The House of Commons Work and Pensions Committee is undertaking a short inquiry into the proposals in the Pathways to Work Green Paper which seeks to impose drastic cuts on benefits.

Possibly in view of the short time available and the deluge of responses they would be likely to receive, they are not putting out a call for evidence, so it will not be possible for readers to contribute.

The aims of the committee are:

  • to explore the issues with the social security system the Green Paper is seeking to address;
  • to explore the evidence of the impacts of welfare changes on poverty and employment;
  • to explore the experience of sick and disabled people of the current welfare system and their views on the impacts the changes could have on them; and
  • to explore the link between health status and worklessness, and the potential impacts of the welfare changes on health status.

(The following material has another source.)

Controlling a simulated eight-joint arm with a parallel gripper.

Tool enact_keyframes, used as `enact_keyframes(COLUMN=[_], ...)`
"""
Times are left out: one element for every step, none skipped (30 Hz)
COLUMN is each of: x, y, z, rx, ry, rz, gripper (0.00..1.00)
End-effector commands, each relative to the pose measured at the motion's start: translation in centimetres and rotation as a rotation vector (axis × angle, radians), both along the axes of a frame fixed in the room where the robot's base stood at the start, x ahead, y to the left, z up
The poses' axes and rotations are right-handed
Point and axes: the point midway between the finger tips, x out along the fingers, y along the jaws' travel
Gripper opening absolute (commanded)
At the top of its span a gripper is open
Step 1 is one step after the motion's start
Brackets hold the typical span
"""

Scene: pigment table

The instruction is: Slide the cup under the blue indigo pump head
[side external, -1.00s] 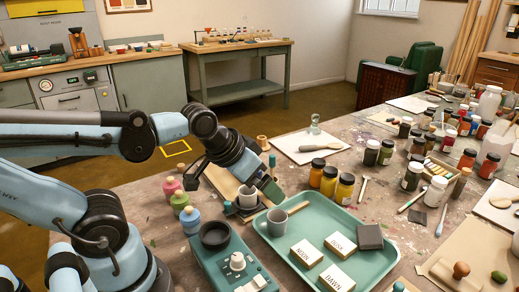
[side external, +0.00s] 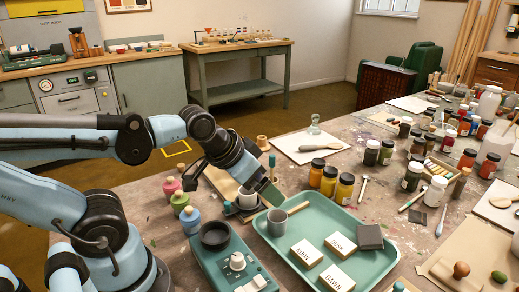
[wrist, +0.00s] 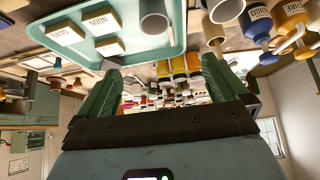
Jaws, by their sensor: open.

Committee Chair Debbie Abrahams said:  

“While the Chancellor undoubtedly must respond to financial challenges, there are legitimate concerns regarding the proposed changes to our social security system which would lead to a cut in support for more than three million sick and disabled people and their families, especially if these cuts happen before employment opportunities emerge. It is therefore vital that there is full examination of the evidence of the likely impacts this will have on poverty and employment, as well as the health of sick and disabled people. Our social security system is meant to provide a safety net to support people, so that they are protected from poverty. But we know that there are already 14.3 million people living in poverty, and half of them are sick or disabled people who are not properly supported by our benefits system. We must ensure that new social security policy addresses this.” 

UPDATE 8 APRIL

The Guardian reports that Abrahams will call Department for Work and Pensions ministers to give evidence to its disability cuts mini-inquiry, due to be held over the next few weeks. It will focus on the impact of the changes on claimant health, employment and poverty.

Abrahams said “I wouldn’t want to use the language of revolt. But there are deep concerns. To be fair, DWP ministers are in listening mode, but this isn’t an issue that’s going away.”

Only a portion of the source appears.